## Begin

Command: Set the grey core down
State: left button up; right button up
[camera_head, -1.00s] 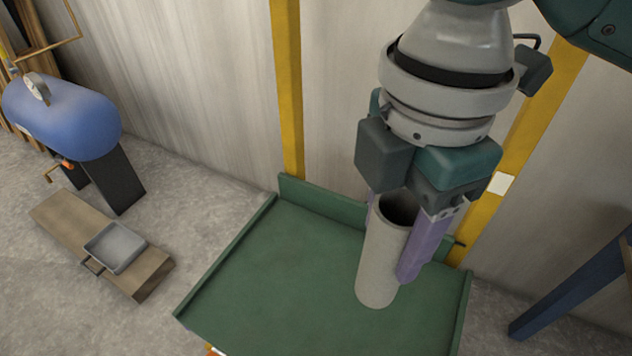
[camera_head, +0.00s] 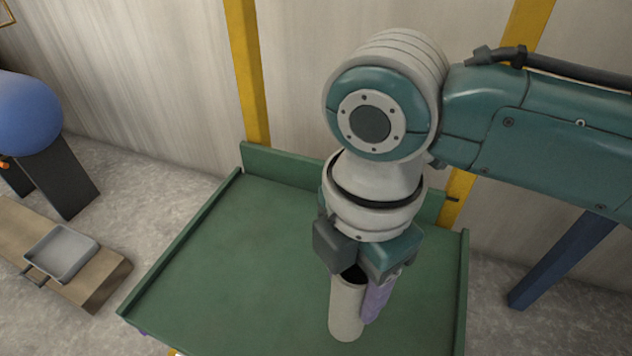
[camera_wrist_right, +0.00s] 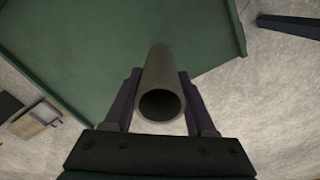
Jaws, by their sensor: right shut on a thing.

## End

The exercise -> Exclude every picture and copy the remaining data exactly.

Exercise solution ->
Command: Set the grey core down
State: left button up; right button up
[camera_head, -1.00s] 
[camera_head, +0.00s] 
[camera_wrist_right, +0.00s] 
Jaws, by their sensor: right shut on a thing.

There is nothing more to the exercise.